Amity Shlaes explains for City Journal why popular economic metrics can prove misleading.

At least for now, most progressives acknowledge that markets and economic growth are necessary. But progressives in academia contend that growth has proved itself secondary to equality efforts—something to be exploited, rather than appreciated. Not just nationally, but worldwide, policymakers and the press regard the subordination of growth to equality to be a benign practice, as in the recent line in the Indian periodical Mint: a policy aimed at “reducing inequality need not hurt growth.”

The redistributionist impulse has brought to the fore metrics such as the Gini coefficient, named after the ur-redistributor, Corrado Gini, an Italian social scientist who developed an early statistical measure of income distribution a century ago. A society where a single plutocrat earns all the income ranks a pure “1” on the Gini scale; one in which all earnings are perfectly equally distributed, the old Scandinavian ideal, scores a “0” by the Gini test. …

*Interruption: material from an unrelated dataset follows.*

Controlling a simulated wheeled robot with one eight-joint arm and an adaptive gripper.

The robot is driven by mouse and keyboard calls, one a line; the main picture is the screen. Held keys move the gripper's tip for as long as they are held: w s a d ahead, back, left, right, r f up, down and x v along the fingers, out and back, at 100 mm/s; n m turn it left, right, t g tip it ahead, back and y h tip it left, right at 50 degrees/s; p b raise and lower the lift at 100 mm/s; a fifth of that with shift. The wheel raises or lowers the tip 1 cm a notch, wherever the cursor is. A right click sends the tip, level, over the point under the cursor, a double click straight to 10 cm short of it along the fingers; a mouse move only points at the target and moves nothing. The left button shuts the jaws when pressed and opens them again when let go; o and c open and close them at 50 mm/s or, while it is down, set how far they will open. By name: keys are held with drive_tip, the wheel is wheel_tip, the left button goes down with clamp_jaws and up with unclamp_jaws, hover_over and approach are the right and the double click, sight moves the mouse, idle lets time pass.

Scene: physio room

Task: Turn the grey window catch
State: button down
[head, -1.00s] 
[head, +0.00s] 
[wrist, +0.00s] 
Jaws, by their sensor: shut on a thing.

… Through Gini’s lens, we now rank past eras. Decades in which policy endeavored or managed to even out and equalize earnings—the 1930s under Franklin Roosevelt, the 1960s under Lyndon Johnson—score high. Decades where policymakers focused on growth before equality, such as the 1920s, fare poorly. Decades about which social-justice advocates aren’t sure what to say—the 1970s, say—simply drop from the discussion. In the same hierarchy, federal debt moves down as a concern because austerity to reduce debt could hinder redistribution. Lately, advocates of economically progressive history have made taking any position other than theirs a dangerous practice. Academic culture longs to topple the idols of markets, just as it longs to topple statutes of Robert E. Lee.

But progressives have their metrics wrong and their story backward. The geeky Gini metric fails to capture the American economic dynamic: in our country, innovative bursts lead to great wealth, which then moves to the rest of the population. Equality campaigns don’t lead automatically to prosperity; instead, prosperity leads to a higher standard of living and, eventually, in democracies, to greater equality.